One of the Bluesky developers wrote a post that explained how ATProto usernames are domains because they are essentially websites. Essentially, but not exactly, because there's no way to visit your Bluesky profile as a website under your domain.
That's an important part of what we are doing with Weird. Your username is a domain, and that domain has a website anyone can visit to see your profile. Your website will eventually be something you can personalize and use to share all of your public data that you store on your personal Leaf subspace.
One of our important goals with Weird and Leaf is to enable people to own their data, even if they can't self host. Leaf allows people to have all their data, replicated in realtime, on their own device, without the hassle of trying to do a slow "download my data" process every time they want to back it up.
We also want to enable people to have their own space on the web. A webpage anybody can visit that is made from the data that they own.
Summary
In emulating the most prevalent patterns of prior art, Leaf can behave as either ATProto or ActivityPub; even both at the same time!

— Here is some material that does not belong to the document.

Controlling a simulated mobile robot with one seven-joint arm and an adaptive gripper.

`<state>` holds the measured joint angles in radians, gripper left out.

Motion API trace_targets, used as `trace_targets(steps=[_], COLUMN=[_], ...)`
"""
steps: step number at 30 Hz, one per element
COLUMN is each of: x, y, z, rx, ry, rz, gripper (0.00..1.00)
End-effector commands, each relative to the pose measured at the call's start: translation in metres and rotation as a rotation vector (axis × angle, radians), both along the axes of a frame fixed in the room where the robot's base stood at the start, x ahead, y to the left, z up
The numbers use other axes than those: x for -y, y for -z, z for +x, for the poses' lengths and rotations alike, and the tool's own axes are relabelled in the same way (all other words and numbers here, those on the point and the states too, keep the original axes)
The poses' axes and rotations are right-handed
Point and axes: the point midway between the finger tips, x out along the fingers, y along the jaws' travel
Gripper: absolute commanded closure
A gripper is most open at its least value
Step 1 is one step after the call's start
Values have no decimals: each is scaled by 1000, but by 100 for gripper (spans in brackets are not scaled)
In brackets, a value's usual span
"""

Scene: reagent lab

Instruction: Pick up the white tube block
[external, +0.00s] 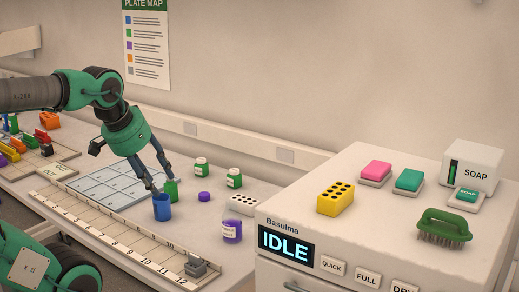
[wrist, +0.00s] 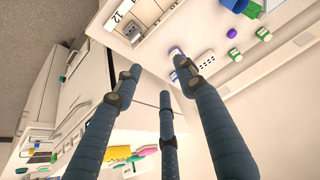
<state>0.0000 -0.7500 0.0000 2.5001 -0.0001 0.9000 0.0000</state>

Leaf adds some features we consider crucial, mostly regarding local-first and data ownership — but after establishing that, it can continue to function with a similar mode of operation to the major existing solutions.
Lastly, since we’re comparing Leaf to two protocols mainly known for their microblog-firehose apps, Bluesky and Mastodon, it’s worth mentioning that we’ve no interest in building such an app ourselves. The open social web has already got several great options for that app archetype.
We intend to take the path less traveled. While architecturally Leaf has the most in common with ATProto, the types of spaces we want to enable are more akin to the placeful instances of ActivityPub. There’s a lot still to be said and done for village-scale networks and neighborly webrings.
Time will tell how Leaf and its ecosystem will shape up, but it's encouraging to see how it has organically arrived at familiar patterns. It's just different enough to unlock some great new features for user agency!